>> start

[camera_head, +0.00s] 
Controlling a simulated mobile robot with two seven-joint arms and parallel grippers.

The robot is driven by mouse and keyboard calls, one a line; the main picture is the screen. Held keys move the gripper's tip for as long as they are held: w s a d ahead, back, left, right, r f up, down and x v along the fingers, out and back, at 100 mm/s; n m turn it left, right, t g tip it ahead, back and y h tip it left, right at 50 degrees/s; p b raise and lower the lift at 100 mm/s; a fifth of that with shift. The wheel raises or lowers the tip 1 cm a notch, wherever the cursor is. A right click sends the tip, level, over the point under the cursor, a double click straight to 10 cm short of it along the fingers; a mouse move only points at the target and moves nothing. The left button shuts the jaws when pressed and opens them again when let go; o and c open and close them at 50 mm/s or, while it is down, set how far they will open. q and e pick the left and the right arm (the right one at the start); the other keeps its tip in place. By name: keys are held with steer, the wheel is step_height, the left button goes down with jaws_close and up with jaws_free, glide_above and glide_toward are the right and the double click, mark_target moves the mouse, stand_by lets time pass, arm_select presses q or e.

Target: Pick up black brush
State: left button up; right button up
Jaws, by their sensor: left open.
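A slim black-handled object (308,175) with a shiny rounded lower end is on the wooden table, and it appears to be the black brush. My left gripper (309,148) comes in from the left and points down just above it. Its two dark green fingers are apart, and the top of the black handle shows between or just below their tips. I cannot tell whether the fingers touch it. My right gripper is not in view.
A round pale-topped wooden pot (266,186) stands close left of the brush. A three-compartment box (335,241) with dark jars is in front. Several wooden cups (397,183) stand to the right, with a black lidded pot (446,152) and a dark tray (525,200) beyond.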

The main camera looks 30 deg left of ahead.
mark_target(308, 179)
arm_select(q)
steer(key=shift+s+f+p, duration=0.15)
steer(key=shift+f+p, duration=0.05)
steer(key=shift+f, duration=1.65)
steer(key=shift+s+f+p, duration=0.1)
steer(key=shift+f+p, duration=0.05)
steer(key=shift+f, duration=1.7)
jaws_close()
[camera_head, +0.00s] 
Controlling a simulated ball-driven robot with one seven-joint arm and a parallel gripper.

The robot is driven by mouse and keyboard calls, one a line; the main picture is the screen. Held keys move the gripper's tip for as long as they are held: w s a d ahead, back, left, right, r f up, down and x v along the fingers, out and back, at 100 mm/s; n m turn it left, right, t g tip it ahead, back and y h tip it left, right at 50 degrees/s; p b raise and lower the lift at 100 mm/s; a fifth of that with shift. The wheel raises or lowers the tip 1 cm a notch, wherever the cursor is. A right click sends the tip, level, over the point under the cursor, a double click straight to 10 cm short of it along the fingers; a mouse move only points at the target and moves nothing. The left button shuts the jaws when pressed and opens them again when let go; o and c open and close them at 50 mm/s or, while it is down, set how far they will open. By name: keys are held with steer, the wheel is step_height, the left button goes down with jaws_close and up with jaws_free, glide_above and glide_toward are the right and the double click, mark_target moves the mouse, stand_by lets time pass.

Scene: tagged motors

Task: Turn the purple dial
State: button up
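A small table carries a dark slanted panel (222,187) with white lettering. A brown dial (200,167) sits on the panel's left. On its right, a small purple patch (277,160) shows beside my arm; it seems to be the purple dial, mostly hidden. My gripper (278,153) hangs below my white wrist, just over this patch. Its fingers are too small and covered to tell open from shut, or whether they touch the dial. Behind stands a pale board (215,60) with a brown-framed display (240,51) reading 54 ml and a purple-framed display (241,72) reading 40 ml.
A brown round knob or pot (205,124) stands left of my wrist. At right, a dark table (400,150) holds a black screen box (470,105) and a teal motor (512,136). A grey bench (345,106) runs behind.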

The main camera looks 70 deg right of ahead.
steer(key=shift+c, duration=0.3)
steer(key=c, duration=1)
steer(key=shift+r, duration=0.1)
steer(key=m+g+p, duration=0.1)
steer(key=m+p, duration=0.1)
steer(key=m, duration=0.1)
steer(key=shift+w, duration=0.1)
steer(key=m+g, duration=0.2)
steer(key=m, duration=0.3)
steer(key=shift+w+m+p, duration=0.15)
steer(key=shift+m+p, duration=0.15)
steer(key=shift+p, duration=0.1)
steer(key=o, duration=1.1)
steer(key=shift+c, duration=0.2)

>> end

▶ [EXERCISE DESCRIPTION]:
Repeat the entries above exactly, leaving nothing out.

▶ [SOLUTION TO THIS TASK]:
[camera_head, +0.00s] 
Controlling a simulated mobile robot with two seven-joint arms and parallel grippers.

The robot is driven by mouse and keyboard calls, one a line; the main picture is the screen. Held keys move the gripper's tip for as long as they are held: w s a d ahead, back, left, right, r f up, down and x v along the fingers, out and back, at 100 mm/s; n m turn it left, right, t g tip it ahead, back and y h tip it left, right at 50 degrees/s; p b raise and lower the lift at 100 mm/s; a fifth of that with shift. The wheel raises or lowers the tip 1 cm a notch, wherever the cursor is. A right click sends the tip, level, over the point under the cursor, a double click straight to 10 cm short of it along the fingers; a mouse move only points at the target and moves nothing. The left button shuts the jaws when pressed and opens them again when let go; o and c open and close them at 50 mm/s or, while it is down, set how far they will open. q and e pick the left and the right arm (the right one at the start); the other keeps its tip in place. By name: keys are held with steer, the wheel is step_height, the left button goes down with jaws_close and up with jaws_free, glide_above and glide_toward are the right and the double click, mark_target moves the mouse, stand_by lets time pass, arm_select presses q or e.

Target: Pick up black brush
State: left button up; right button up
Jaws, by their sensor: left open.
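A slim black-handled object (308,175) with a shiny rounded lower end is on the wooden table, and it appears to be the black brush. My left gripper (309,148) comes in from the left and points down just above it. Its two dark green fingers are apart, and the top of the black handle shows between or just below their tips. I cannot tell whether the fingers touch it. My right gripper is not in view.
A round pale-topped wooden pot (266,186) stands close left of the brush. A three-compartment box (335,241) with dark jars is in front. Several wooden cups (397,183) stand to the right, with a black lidded pot (446,152) and a dark tray (525,200) beyond.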

The main camera looks 30 deg left of ahead.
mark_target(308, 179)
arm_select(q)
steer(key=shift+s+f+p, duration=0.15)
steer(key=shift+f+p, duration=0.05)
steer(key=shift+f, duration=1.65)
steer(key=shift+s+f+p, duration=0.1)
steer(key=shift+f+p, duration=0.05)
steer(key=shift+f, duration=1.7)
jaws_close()
[camera_head, +0.00s] 
Controlling a simulated ball-driven robot with one seven-joint arm and a parallel gripper.

The robot is driven by mouse and keyboard calls, one a line; the main picture is the screen. Held keys move the gripper's tip for as long as they are held: w s a d ahead, back, left, right, r f up, down and x v along the fingers, out and back, at 100 mm/s; n m turn it left, right, t g tip it ahead, back and y h tip it left, right at 50 degrees/s; p b raise and lower the lift at 100 mm/s; a fifth of that with shift. The wheel raises or lowers the tip 1 cm a notch, wherever the cursor is. A right click sends the tip, level, over the point under the cursor, a double click straight to 10 cm short of it along the fingers; a mouse move only points at the target and moves nothing. The left button shuts the jaws when pressed and opens them again when let go; o and c open and close them at 50 mm/s or, while it is down, set how far they will open. By name: keys are held with steer, the wheel is step_height, the left button goes down with jaws_close and up with jaws_free, glide_above and glide_toward are the right and the double click, mark_target moves the mouse, stand_by lets time pass.

Scene: tagged motors

Task: Turn the purple dial
State: button up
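A small table carries a dark slanted panel (222,187) with white lettering. A brown dial (200,167) sits on the panel's left. On its right, a small purple patch (277,160) shows beside my arm; it seems to be the purple dial, mostly hidden. My gripper (278,153) hangs below my white wrist, just over this patch. Its fingers are too small and covered to tell open from shut, or whether they touch the dial. Behind stands a pale board (215,60) with a brown-framed display (240,51) reading 54 ml and a purple-framed display (241,72) reading 40 ml.
A brown round knob or pot (205,124) stands left of my wrist. At right, a dark table (400,150) holds a black screen box (470,105) and a teal motor (512,136). A grey bench (345,106) runs behind.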

The main camera looks 70 deg right of ahead.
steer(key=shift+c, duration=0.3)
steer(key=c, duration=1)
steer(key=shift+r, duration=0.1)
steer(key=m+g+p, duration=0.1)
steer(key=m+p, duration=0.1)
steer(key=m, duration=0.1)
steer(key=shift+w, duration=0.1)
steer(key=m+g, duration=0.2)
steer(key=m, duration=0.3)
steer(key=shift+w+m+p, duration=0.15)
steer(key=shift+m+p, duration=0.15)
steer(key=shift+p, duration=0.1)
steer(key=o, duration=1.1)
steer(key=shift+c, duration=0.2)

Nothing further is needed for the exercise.